Tonight I saw one of the best films I've seen in years. You might have to search for this one to find it, because it's probably not going to show up in your local multiplex, but if you can find it, you're in for a moving experience.

"Five Minutes Of Heaven" won the Directing award for Oliver Hirschbiegel and the World Cinema Screen writing Award for Guy Hibbert at the most recent Sundance Film Festival, and was nominated for the Grand Jury Prize. That, and the fact that Liam Neeson is in it, were the reasons I decided to watch it. I didn't even know what it was about.

It's about violence, and how violence shatters lives, and about how the shattering does not stop when the violence stops. Set in Northern Ireland, it is nothing more, nor less, than the meeting, 25 years later, between the man (Neeson) who in his youth murdered a Catholic for nothing more than being Catholic, and the murdered man's brother (portrayed so powerfully as to bring the audience I saw it with to tears more than once by James Nesbitt). As a child, he watched his brother murdered, and then was blamed by his own mother for killing him because he did nothing to stop it. He was nine.

Both men are shattered, 25 years later. One is seeking redemption and resolution by meeting the brother of the man he killed, and the other is seeking only revenge. I cannot spoil the film for anyone by saying more. All I can say is that this film would bring the Dalai Lama to tears, or Yasser Arafat. It's that powerful, and that well done.

This is the film that young people whose culture is pushing them into terrorism should be shown, before it's too late for them. And this is the film that those who feel no compassion for the terrorists should be shown, before it's too late for them, too.

gradyharp 17 January 2010

When friend Vika (Anamaria Marinca) asks Joe Griffen (James Nesbitt), the brother of a man killed in 1975 by one Alistair Little (Liam Neeson), if killing Alistair would not be good for him, Joe replies ' Not good for me? My five minutes of heaven!' And so runs the razor sharp dialog and acting and power of this little film from the UK that relates the story of a 1975 event in Northern Ireland when Catholics and Protestants were at war and the young Protestant Alistair Little (Mark David), as a UVF member (Ulster Volunteer Force), gathers his friends and 'kills a Catholic' - but the murder happens in front of the victim's 11-year-old brother Joe Griffen. Flash forward to 2008 when Alistair Little (now Liam Neeson) has served his prison term and is set up by the media to relate the story of the incident and supposedly meet and shake hands on camera with the now mature Joe Griffen. It is a film about youthful involvement in terrorism and the sequelae that haunts or obsesses the victim's family and the perpetrator. The confrontation between Alistair and Joe is a devastating one.

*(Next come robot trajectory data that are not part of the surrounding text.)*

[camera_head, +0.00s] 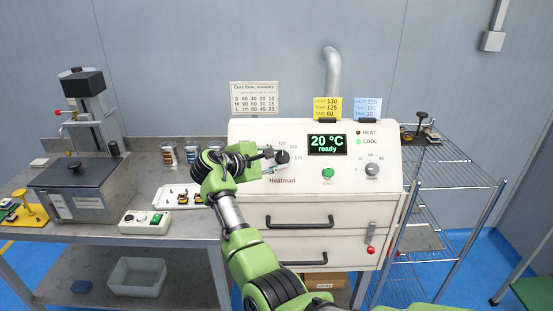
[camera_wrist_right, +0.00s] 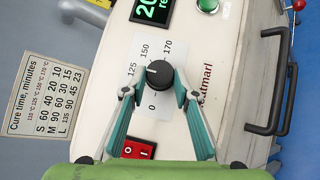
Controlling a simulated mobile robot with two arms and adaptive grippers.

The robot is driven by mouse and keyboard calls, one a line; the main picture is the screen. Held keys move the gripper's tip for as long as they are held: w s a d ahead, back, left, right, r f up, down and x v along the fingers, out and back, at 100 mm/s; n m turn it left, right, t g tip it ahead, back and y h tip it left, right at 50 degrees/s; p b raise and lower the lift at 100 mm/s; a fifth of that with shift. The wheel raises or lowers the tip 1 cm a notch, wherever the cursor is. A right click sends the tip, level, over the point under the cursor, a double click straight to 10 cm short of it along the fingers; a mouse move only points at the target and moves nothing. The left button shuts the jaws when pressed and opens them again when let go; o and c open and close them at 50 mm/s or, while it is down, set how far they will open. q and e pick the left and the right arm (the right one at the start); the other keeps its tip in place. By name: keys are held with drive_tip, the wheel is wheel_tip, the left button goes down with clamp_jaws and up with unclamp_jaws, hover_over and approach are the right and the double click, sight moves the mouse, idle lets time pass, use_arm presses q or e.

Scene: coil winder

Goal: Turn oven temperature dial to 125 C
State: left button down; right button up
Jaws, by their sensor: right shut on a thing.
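The black temperature dial (camera_wrist_right: 160,74) sits on the oven's white front panel, with 125, 150, 170 and 0 printed around it. In the right wrist view its white pointer mark points left, towards the 125 label. My right gripper (camera_wrist_right: 159,96) is shut on the dial, one fingertip on each side. In the head view the gripper (camera_head: 270,153) reaches the dial (camera_head: 282,157) from the left and partly hides its scale. The oven (camera_head: 235,130) display (camera_head: 327,144) reads 20 °C, ready. My left gripper is not in view.
A second knob (camera_head: 371,170), a green button (camera_head: 328,173) and two drawer handles (camera_head: 300,222) are on the oven front. A red switch (camera_wrist_right: 137,148) lies close to the gripper. A cure-time chart (camera_head: 254,97) and yellow card (camera_head: 327,108) stand above.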

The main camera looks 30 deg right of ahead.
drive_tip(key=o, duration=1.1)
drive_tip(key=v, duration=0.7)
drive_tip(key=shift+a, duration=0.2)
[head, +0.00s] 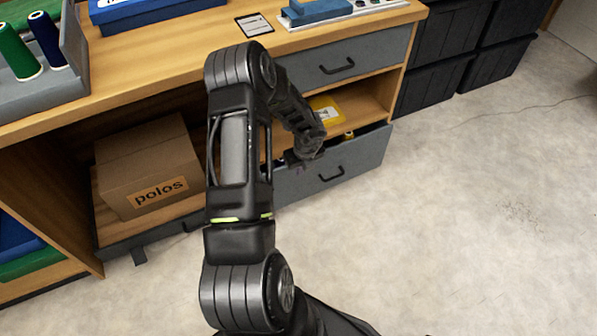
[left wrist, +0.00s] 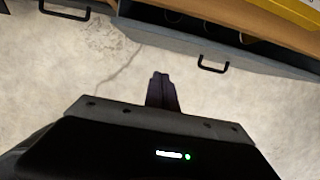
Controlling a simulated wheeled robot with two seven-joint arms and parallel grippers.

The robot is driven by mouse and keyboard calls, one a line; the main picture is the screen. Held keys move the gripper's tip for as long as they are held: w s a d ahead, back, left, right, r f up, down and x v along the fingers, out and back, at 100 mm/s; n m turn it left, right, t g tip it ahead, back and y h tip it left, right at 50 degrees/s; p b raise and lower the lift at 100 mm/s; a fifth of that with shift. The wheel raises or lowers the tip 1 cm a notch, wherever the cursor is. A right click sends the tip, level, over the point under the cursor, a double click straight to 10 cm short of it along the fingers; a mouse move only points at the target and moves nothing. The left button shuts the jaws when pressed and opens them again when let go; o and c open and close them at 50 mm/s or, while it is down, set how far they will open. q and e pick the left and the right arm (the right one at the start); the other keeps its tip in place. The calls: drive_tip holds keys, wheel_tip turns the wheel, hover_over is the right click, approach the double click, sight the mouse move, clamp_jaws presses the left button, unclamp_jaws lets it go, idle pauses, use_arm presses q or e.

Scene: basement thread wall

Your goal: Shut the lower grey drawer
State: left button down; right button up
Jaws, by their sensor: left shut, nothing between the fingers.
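The lower grey drawer (head: 345,160) stands partly pulled out under the workbench, with a black handle (head: 331,173) on its front. In the left wrist view a grey drawer front (left wrist: 180,42) with a black handle (left wrist: 213,66) shows at the upper right, and items lie behind it. My left gripper (head: 294,160) is by the drawer's left part in the head view; its arm hides some of the drawer. In the left wrist view its fingers (left wrist: 161,80) are shut and empty, with floor around them. I cannot tell whether they touch the drawer. My right gripper is not in view.
The upper grey drawer (head: 345,58) looks shut. A yellow box (head: 325,108) sits on the shelf between the drawers. A cardboard box (head: 148,165) marked "polos" stands to the left. Black bins (head: 430,85) stand to the right. The concrete floor (head: 470,220) in front is clear.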

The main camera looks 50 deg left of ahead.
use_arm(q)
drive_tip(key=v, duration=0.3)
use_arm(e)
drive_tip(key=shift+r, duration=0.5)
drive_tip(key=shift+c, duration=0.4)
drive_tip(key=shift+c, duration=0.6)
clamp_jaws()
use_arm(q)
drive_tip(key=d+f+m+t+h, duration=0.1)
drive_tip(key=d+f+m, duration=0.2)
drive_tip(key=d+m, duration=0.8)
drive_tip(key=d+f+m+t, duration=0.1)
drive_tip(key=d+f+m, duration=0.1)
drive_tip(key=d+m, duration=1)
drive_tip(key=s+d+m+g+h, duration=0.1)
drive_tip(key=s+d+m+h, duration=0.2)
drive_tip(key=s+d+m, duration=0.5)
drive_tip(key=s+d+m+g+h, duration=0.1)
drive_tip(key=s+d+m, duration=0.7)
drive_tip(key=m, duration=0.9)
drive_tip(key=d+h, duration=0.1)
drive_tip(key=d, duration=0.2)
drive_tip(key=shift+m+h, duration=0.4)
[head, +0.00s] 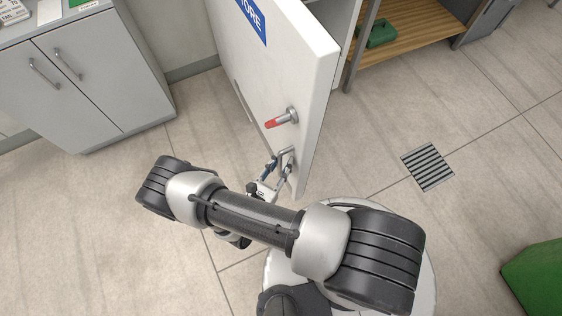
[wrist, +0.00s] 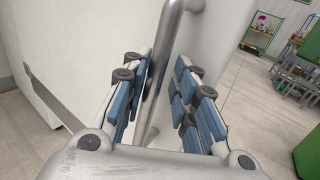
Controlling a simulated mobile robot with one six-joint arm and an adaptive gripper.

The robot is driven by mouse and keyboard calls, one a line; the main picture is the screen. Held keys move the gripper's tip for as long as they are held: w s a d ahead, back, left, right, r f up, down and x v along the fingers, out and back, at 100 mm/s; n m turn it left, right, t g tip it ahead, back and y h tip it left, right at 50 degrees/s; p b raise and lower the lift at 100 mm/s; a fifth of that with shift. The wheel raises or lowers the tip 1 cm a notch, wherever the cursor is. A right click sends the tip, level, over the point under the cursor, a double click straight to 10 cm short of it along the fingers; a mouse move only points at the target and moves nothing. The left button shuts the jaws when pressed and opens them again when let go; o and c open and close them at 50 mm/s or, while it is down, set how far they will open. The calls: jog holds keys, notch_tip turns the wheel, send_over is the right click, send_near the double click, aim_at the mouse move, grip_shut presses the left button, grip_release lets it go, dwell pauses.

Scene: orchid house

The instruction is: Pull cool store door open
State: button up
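The white cool store door (head: 270,60) stands swung out from its frame, with a blue sign reading "TORE" at its top and its free edge facing my side. A red-tipped lever (head: 281,118) sticks out from its face. Below the lever is a grey metal pull handle (head: 287,157). My gripper (head: 270,176) is at this handle, partly hidden behind my arm. In the wrist view, the blue-padded fingers stand either side of the handle bar (wrist: 165,75). They look spread, with a visible gap on the right side of the bar.
A grey cabinet (head: 80,80) stands left of the door. A wooden-slatted shelf (head: 415,35) with a green item (head: 382,33) is at the upper right. A floor drain (head: 427,166) and a green object (head: 540,275) lie to the right. Tiled floor between is clear.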

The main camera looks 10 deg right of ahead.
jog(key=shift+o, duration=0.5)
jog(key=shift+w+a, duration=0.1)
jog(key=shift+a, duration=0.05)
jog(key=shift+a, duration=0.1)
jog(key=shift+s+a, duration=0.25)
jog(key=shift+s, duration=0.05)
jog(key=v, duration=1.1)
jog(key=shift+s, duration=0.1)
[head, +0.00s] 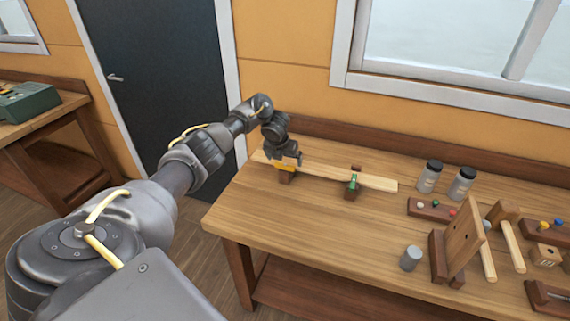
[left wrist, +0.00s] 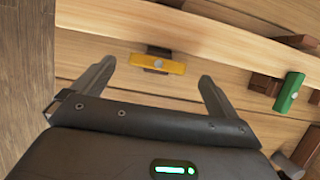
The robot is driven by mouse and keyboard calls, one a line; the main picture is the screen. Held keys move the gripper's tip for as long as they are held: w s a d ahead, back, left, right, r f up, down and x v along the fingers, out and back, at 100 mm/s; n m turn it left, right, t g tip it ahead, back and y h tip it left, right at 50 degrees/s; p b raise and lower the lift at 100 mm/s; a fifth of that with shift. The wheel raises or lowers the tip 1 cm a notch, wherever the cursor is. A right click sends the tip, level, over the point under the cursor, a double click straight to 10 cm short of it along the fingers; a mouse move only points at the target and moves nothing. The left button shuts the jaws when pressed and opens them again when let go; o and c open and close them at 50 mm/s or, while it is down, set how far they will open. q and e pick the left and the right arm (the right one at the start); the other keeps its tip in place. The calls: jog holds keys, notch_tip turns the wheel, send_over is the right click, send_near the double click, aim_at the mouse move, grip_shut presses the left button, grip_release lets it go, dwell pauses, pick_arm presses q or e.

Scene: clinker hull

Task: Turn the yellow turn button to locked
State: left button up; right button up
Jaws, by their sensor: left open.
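The yellow turn button (left wrist: 158,64) is a flat bar with a round pin at its middle. In the left wrist view it lies nearly along the pale plank (left wrist: 220,42), just below the plank's lower edge, on a dark block. In the head view the yellow button (head: 285,167) shows partly under my left gripper (head: 287,160). In the left wrist view my left gripper (left wrist: 152,90) is open, its two fingers apart, with the button between and a little beyond their tips. No contact shows. My right gripper is not in view.
Two jars (head: 461,184), a grey cylinder (head: 411,258) and an upright wooden board (head: 462,240) are further right on the bench. The front left of the bench top (head: 290,225) is clear.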

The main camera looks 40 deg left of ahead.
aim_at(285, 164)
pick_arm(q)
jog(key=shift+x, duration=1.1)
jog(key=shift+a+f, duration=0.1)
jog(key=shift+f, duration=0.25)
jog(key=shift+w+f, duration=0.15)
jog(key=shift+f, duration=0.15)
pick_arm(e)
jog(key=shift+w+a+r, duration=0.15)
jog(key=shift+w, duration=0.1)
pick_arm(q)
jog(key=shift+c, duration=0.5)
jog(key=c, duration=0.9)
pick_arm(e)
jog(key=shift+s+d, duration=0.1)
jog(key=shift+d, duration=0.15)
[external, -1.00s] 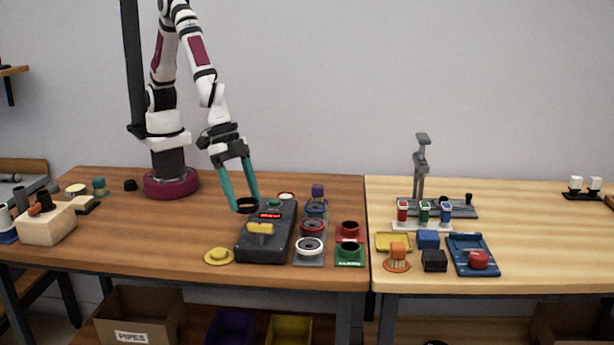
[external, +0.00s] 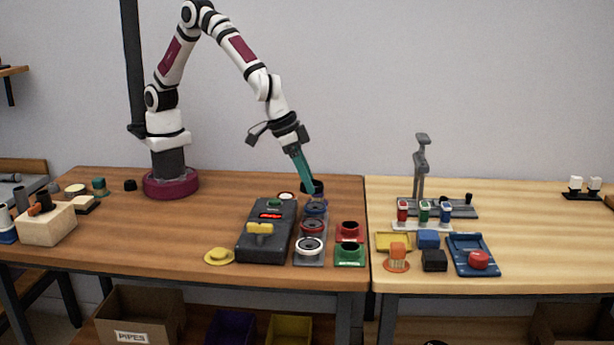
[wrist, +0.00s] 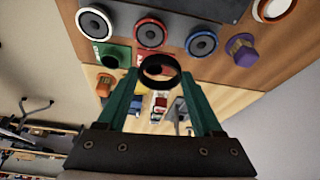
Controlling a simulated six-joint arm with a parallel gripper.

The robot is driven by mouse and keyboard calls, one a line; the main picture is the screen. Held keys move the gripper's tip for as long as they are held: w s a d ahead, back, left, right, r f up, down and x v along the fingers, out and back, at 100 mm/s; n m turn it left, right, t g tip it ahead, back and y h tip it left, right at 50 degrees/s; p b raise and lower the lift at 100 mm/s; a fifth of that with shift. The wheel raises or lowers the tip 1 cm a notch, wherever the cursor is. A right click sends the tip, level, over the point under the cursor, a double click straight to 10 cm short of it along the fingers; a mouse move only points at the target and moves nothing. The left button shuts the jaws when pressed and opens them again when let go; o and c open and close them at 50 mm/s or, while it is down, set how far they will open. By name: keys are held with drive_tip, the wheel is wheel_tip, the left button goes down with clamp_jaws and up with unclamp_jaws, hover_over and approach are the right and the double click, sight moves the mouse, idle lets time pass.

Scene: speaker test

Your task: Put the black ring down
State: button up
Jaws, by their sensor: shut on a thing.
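My gripper (external: 309,184) is shut on the black ring (external: 313,189), seen at the fingertips over the back end of the speaker row. In the wrist view the black ring (wrist: 158,86) sits between the two green fingers of my gripper (wrist: 159,73), its hole facing the camera. The row holds a blue-rimmed speaker (wrist: 201,43), a red-rimmed speaker (wrist: 149,34) and a white-rimmed speaker (wrist: 94,24). In the external view the ring looks close to the blue-rimmed speaker (external: 315,208); I cannot tell its height above it.
The dark tester box (external: 266,235) stands left of the row. A red cup (external: 349,229) and a green cup (external: 349,253) stand to its right.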

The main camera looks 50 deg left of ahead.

Guy Hibbert wrote this excruciatingly visceral screenplay and Oliver Hirschbiegel directs a first rate cast. Though Liam Neeson is billed as the star, the film belongs to the powerful acting by James Nesbitt as the vengeful Joe Griffen. The cinematography is dark and dank like the atmosphere in both the warring fog of 1975 and the attempt at reconciliation in 2008. There are subtle pieces of thoughtful enhancement, such as the use of the Mozart 'Requiem' in the near hidden score. In all, this is a moving film about truth and reconciliation that deserves the attention of us all, especially in this time of random acts of terrorism and their possible imprint on our minds and on society.